What is being asked
Below are some records; quote exactly the lines from the one that contains "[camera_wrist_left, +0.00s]" through the one that contains "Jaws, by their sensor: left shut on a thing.", inclusive, and no others.

□ □ □ □

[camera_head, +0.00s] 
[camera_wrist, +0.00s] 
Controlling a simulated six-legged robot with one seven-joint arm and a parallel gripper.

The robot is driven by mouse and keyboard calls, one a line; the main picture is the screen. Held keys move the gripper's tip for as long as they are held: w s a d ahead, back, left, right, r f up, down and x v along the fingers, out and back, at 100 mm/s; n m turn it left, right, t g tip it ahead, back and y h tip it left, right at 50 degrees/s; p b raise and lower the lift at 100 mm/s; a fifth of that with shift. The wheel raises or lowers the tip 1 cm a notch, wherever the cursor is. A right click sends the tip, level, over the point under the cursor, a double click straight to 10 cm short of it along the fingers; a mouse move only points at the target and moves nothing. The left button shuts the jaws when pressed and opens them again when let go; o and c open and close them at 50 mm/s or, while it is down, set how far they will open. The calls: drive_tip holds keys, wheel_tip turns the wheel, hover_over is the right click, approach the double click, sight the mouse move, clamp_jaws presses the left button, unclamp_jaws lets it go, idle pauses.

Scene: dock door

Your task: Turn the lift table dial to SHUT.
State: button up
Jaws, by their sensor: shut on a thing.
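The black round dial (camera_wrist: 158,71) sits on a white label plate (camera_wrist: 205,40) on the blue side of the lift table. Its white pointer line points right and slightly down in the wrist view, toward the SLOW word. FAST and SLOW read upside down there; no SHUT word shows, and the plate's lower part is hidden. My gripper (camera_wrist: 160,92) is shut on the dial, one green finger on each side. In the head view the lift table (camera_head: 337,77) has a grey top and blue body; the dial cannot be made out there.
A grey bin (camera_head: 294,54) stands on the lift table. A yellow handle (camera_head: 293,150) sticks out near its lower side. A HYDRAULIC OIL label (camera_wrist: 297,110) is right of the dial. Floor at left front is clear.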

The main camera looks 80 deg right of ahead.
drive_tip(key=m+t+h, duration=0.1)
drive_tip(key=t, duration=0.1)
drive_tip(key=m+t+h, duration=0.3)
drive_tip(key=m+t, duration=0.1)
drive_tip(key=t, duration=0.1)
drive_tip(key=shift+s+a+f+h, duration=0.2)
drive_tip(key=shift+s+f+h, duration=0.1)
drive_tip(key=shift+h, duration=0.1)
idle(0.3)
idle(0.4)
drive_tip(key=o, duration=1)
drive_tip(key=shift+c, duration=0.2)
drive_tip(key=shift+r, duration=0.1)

□ □ □ □

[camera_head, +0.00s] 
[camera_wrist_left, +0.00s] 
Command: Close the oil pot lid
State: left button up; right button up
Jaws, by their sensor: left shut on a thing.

□ □ □ □

Response to the exercise
[camera_wrist_left, +0.00s] 
Command: Close the oil pot lid
State: left button up; right button up
Jaws, by their sensor: left shut on a thing.

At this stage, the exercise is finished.